Ma il tempo dell’affascinante Inland/Meseta, opera seconda del giovane regista basco Juan Palacios che trionfa a Pesaro 2019 ottenendo sia il premio Lino Micchichè conferito dalla giuria professionale capitanata da Amir Naderi sia quello attribuito dalla giuria studenti, non è solo quello apertamente o simbolicamente narrato dalla terra e dai suoi ormai sparuti abitanti, che contano quasi come in una preghiera pagana le case ormai chiuse per sempre, che ricordano gli antichi fasti dell’improbabile duo country di fratelli camionisti, che alternano punte di nostalgia per i tempi semplici dei vecchi mestieri e per le tradizioni di pubertà scomparse al sollievo per essersi lasciati alle spalle i tempi bui della retorica del “peccato” e dell’oscurantismo franchista, oppure che sognano di viaggiare per Roma, Parigi e New York fino al lago Titicaca ma sono perfettamente consapevoli di dover portare ogni giorno le pecore al pascolo. Sono anche – e forse soprattutto – i quattro anni di riprese necessari per la realizzazione, fatti di ripetuti ritorni nella terra delle prime vacanze estive dove abita(va)no i nonni fino a entrare progressivamente, una mano tesa dopo l’altra, a fare parte della comunità. Così come il tempo di Inland/Meseta è anche la circolarità del film, che inizia e finisce con le vedute aeree incorniciate dalla marcia quotidiana del gregge fuori e dentro i recinti, ed è anche, molto più semplicemente, la durata di ogni singola inquadratura, così fortemente estetica e pastellata eppure così lontana da qualsivoglia stereotipo agreste o da qualsivoglia estetizzazione patinata da cartolina, lasciata a quel fotografo che fa ripetere le scene ai suoi attori finché lo scatto non lo soddisfa. Esattamente all’opposto, Juan Palacios filma la realtà lasciandola scorrere, senza mai prevaricarla, senza mai apertamente ricostruirla, ibridando la pura osservazione con elementi di (non) finzione fino a estendere al pubblico l’invito ad addentrarsi nella terra e nel popolo in cui, fra tempo e luogo, fra uomo e natura, affondano le sue radici. In un viaggio mesmerico, ipnotico, sempre più totalizzante.

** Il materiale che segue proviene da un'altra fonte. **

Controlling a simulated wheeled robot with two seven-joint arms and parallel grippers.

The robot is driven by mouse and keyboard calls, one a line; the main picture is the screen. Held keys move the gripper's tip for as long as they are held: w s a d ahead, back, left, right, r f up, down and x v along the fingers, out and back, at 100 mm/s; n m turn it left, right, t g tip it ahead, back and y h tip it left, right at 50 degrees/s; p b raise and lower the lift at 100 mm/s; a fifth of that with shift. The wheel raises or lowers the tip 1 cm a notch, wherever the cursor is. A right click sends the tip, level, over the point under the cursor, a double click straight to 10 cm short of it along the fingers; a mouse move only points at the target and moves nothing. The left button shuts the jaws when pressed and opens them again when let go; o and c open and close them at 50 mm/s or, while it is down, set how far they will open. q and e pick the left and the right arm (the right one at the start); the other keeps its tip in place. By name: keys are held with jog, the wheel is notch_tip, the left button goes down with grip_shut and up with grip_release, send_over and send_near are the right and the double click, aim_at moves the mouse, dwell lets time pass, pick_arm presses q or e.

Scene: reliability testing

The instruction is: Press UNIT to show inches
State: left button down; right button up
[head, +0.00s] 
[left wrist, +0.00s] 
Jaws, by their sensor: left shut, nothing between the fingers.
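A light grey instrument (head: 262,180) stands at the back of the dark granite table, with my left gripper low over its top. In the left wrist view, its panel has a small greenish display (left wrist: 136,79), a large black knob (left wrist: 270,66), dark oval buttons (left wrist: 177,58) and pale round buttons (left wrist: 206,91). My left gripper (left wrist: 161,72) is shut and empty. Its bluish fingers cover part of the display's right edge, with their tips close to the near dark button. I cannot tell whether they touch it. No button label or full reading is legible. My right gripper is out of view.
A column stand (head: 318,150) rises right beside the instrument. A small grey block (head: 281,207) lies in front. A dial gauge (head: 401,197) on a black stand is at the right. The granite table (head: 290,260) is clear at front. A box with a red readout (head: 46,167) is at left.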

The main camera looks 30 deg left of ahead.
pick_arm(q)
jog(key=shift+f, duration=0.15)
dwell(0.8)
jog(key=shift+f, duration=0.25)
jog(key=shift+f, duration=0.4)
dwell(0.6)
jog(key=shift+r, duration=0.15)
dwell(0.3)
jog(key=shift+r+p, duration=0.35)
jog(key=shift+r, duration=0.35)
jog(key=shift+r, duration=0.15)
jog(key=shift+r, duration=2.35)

È una ricerca di se stesso, quella di Palacios, innestata in una mappatura fatta di tappe, di ombre, di corpi e di volti che appaiono e quasi scompaiono nel paesaggio, di incontri accidentali che, via via più intimi, suggeriscono i tasselli di cambiamento nell’apparente immutabilità della piana. Una ricerca fatta di falsi raccordi sui movimenti a schiaffo che uniscono le pietre del mosaico fra (non) stacchi e (non) pianisequenza, fatta di giorni e di notti, fatta di sole e di stelle, fatta di uomini e di animali, fatta di paesaggi e di tradizioni, fatta di silhouette e di telecamere a infrarossi, fatta di ibridazioni fra reale e virtuale, fra ieri e domani, fra eterno e moderno. Una ricerca fatta di dettagli, simmetrie, centralità, immagini che diventano simbolico significante di infiniti e inevitabilmente contraddittori significati, in una certosina e personalissima indagine lirica, visiva e formale che mai soverchia l’uomo o la terra che l’uomo (forse ancora per poco) abita, ma che al contrario mette al loro servizio tutto il suo potere di seduzione narrativo ed emotivo. In un film-saggio votato alla ricerca dell’appartenenza, della mentalità, del popolo, delle analogie e delle differenze fra chi convive la stessa terra interna e dimenticata, ma anche della Storia, del delicato “ménage à trois” fra essere umano, natura e tecnologia, e inevitabilmente del tempo che scorre sempre uguale eppure sempre diverso, mostrando magari solo a lunga distanza come l’intervento che nel corso dei millenni ha eroso la montagna rendendola altopiano non abbia mai concluso nemmeno nell’antropologico e nel quotidiano la sua opera di inarrestabile trasformazione.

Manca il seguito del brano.